> Exercise inputs:
● ● ● ●
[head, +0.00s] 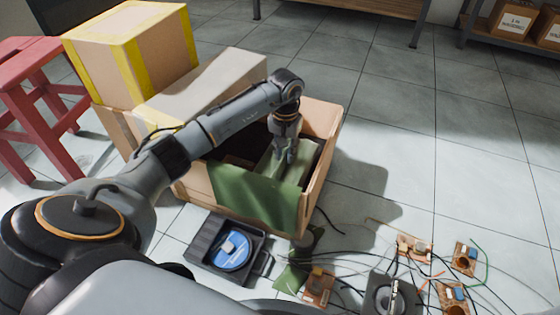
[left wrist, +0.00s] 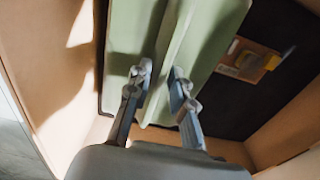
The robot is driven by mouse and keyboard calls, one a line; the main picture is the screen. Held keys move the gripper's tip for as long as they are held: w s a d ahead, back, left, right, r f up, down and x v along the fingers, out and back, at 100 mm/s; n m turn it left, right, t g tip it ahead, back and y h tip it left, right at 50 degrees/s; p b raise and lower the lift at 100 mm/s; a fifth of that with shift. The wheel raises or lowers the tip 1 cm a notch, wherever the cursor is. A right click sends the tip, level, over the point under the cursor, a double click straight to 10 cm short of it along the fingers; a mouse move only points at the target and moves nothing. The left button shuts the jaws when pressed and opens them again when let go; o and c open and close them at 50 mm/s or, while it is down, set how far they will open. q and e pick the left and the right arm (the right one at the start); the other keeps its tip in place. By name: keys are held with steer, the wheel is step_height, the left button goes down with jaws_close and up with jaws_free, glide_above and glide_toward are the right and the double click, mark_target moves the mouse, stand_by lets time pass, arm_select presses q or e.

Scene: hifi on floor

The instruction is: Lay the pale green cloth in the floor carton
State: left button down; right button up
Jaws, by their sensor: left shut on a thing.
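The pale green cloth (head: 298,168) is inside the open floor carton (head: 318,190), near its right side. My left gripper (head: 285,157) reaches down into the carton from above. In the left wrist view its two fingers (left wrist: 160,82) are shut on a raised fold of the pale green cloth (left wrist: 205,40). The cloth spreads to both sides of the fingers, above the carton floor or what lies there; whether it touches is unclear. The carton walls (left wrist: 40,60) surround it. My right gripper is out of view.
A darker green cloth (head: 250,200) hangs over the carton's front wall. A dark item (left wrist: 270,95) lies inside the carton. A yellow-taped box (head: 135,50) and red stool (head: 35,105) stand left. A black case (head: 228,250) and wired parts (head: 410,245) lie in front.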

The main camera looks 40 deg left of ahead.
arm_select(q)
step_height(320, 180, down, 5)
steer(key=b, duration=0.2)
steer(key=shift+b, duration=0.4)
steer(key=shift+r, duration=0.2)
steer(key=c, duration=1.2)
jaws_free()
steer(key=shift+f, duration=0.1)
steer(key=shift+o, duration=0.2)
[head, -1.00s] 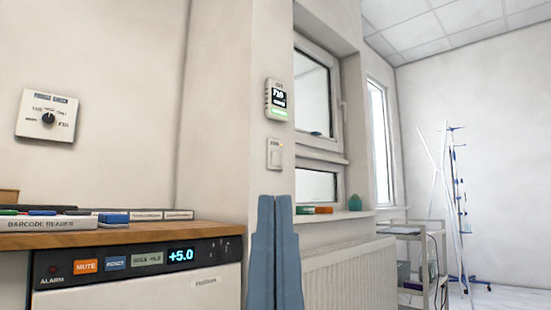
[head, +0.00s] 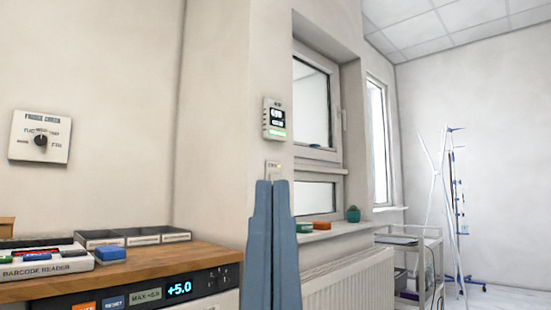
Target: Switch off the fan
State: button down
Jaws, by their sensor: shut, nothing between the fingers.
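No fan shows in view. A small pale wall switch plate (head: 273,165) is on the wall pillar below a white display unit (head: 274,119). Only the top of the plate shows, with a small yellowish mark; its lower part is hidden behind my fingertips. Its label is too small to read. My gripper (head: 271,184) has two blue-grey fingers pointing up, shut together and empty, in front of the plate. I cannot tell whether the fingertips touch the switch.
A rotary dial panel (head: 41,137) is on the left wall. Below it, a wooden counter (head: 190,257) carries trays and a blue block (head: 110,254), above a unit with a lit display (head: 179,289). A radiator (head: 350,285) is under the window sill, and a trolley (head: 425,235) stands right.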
● ● ● ●
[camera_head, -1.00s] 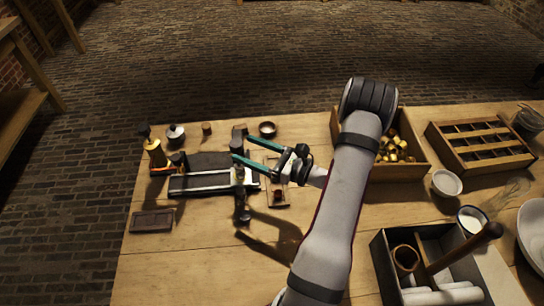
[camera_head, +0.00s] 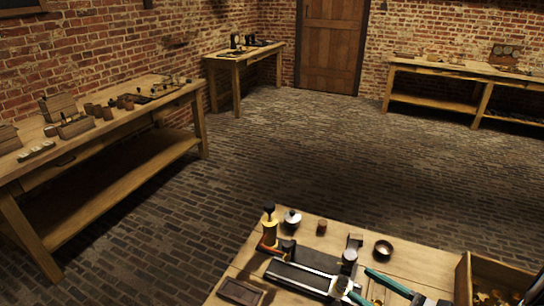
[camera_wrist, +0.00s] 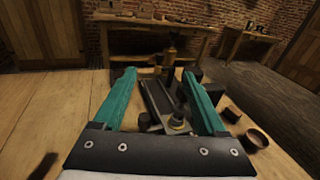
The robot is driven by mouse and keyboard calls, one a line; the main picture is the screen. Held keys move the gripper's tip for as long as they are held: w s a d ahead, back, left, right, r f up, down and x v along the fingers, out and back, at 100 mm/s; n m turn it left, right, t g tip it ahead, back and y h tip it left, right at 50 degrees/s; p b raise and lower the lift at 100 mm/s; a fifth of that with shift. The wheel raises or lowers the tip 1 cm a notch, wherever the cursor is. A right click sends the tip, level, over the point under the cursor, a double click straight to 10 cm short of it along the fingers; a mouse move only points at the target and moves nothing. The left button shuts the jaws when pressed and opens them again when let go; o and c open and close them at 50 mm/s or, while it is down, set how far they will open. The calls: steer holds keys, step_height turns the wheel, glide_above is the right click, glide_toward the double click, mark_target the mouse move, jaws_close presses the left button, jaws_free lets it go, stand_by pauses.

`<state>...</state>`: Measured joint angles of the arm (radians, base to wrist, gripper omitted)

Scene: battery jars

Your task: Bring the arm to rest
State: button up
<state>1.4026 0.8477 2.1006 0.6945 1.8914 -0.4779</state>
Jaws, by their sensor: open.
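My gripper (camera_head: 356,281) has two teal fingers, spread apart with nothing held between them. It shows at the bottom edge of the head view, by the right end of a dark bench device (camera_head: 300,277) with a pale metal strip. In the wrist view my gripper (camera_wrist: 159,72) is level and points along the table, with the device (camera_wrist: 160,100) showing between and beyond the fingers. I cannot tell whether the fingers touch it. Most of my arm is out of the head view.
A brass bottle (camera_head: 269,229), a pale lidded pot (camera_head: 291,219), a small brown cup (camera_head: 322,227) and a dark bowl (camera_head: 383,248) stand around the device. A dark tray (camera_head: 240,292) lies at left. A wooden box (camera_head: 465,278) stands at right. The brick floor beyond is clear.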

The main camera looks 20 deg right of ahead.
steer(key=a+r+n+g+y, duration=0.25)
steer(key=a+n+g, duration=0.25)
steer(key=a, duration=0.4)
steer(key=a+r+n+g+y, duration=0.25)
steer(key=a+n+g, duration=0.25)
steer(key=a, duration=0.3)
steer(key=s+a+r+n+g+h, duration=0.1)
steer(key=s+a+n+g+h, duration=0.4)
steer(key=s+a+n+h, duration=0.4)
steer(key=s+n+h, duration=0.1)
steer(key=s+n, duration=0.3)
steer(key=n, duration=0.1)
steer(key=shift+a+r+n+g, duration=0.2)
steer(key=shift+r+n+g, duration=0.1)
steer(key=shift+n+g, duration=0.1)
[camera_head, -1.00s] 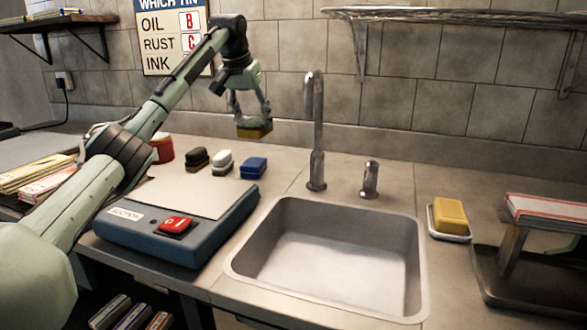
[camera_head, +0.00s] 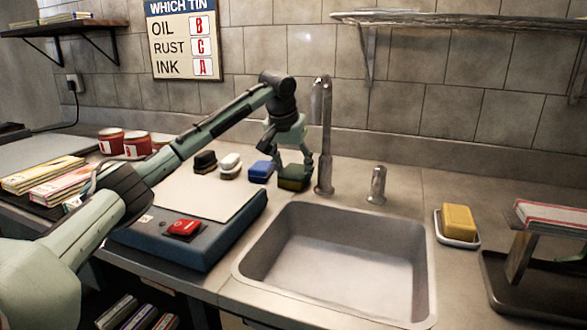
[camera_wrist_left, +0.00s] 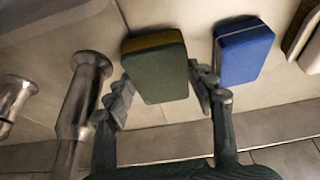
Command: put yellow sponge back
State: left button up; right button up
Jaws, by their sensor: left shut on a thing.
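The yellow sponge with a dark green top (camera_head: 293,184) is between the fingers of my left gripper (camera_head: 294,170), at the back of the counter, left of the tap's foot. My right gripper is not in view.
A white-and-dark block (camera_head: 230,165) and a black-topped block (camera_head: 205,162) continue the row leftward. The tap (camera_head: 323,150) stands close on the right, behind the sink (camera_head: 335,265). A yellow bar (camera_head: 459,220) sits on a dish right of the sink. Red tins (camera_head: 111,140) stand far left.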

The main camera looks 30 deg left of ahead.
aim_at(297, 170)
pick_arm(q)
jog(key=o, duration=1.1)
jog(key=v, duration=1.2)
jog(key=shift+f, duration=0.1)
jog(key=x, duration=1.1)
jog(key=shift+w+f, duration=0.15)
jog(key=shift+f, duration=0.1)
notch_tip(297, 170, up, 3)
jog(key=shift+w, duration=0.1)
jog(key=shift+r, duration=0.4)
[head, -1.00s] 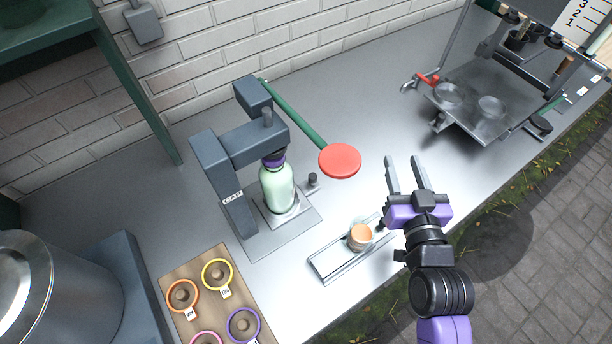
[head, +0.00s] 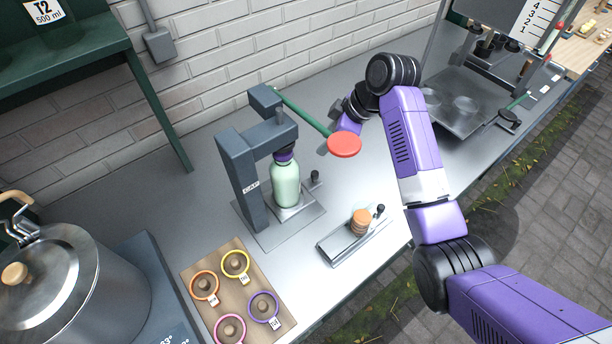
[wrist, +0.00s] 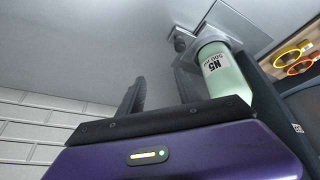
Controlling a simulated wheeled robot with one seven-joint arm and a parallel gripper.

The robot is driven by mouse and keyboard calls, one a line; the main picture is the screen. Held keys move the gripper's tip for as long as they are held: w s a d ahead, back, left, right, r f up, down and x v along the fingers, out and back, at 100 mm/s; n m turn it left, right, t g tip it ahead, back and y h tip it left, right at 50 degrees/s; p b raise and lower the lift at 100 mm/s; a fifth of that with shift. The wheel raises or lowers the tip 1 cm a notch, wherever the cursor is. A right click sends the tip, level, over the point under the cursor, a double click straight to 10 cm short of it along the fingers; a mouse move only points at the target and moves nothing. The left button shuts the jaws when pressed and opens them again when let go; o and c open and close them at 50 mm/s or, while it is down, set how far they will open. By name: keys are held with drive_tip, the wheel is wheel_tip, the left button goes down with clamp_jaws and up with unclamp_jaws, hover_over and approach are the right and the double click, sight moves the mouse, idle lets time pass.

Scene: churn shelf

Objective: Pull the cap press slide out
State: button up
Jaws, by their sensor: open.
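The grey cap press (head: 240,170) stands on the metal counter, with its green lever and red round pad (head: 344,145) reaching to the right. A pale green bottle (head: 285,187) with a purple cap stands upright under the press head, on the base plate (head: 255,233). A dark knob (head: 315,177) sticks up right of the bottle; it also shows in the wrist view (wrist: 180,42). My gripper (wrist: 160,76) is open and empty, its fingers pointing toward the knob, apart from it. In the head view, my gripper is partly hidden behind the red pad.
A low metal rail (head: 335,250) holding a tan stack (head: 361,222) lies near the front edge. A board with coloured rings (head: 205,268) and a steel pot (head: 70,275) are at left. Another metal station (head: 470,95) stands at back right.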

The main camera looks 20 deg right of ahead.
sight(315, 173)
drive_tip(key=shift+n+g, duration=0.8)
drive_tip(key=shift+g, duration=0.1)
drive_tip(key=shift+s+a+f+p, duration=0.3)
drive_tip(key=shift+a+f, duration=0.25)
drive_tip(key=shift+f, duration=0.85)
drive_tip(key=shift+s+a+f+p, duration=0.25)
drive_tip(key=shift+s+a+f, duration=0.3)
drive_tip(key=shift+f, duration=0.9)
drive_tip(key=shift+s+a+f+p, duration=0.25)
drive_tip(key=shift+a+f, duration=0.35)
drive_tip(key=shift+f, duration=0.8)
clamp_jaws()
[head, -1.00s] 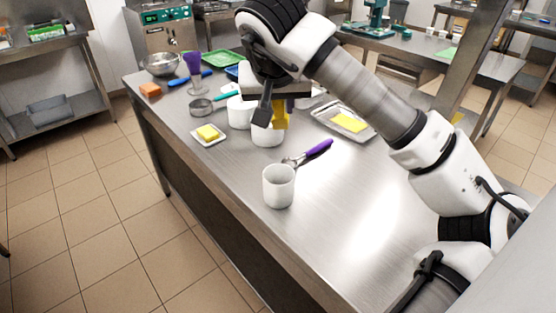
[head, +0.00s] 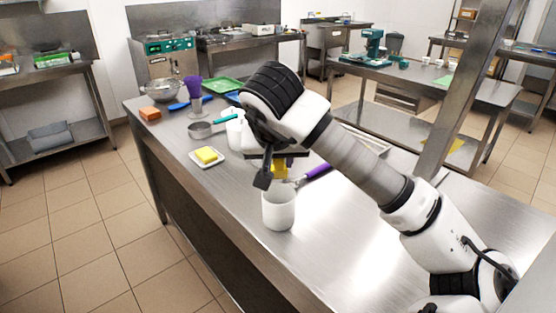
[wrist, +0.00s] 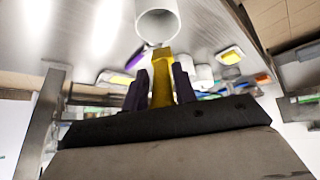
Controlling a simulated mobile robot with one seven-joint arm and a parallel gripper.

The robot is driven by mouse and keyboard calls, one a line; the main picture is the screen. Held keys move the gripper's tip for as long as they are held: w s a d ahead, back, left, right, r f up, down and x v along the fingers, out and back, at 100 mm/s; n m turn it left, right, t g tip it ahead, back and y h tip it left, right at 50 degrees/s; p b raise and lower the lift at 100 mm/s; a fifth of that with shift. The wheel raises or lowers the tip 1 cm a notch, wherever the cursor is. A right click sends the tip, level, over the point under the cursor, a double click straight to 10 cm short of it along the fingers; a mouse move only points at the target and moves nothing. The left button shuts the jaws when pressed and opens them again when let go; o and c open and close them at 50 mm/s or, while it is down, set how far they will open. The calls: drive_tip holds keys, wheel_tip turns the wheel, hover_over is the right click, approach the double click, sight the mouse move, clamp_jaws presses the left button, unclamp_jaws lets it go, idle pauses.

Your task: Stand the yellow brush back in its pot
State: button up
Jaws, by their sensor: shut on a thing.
● ● ● ●
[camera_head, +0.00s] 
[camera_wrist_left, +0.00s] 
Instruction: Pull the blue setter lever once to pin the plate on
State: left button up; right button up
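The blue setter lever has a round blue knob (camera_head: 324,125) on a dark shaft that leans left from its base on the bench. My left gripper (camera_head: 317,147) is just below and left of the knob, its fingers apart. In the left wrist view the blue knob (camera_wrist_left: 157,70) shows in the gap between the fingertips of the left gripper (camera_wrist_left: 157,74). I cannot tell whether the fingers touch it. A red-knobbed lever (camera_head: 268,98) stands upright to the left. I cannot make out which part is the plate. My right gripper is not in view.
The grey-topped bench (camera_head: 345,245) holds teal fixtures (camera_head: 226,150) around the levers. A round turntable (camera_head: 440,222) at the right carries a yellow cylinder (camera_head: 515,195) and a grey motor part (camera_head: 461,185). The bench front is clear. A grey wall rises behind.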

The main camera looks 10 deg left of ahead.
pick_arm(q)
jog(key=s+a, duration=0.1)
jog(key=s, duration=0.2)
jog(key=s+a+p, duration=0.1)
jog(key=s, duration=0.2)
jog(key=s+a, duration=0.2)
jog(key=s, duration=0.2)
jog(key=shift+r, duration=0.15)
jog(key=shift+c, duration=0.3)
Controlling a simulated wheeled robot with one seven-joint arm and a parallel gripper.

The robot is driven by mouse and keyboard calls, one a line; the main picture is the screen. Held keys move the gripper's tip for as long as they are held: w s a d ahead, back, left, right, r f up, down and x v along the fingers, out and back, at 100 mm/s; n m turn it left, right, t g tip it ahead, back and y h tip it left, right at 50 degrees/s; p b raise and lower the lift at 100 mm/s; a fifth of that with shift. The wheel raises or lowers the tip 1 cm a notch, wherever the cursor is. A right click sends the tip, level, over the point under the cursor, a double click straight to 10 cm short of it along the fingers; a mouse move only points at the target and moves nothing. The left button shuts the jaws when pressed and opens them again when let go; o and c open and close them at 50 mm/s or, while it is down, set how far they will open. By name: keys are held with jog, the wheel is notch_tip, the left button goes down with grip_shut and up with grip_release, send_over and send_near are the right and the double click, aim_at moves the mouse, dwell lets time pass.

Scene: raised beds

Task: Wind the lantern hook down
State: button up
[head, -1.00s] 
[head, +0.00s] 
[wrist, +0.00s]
● ● ● ●
> Instruction: Wherever the string "Your" appears in the entries above, list that line.

> Exercise response:
Your task: Bring the arm to rest
Your task: Stand the yellow brush back in its pot

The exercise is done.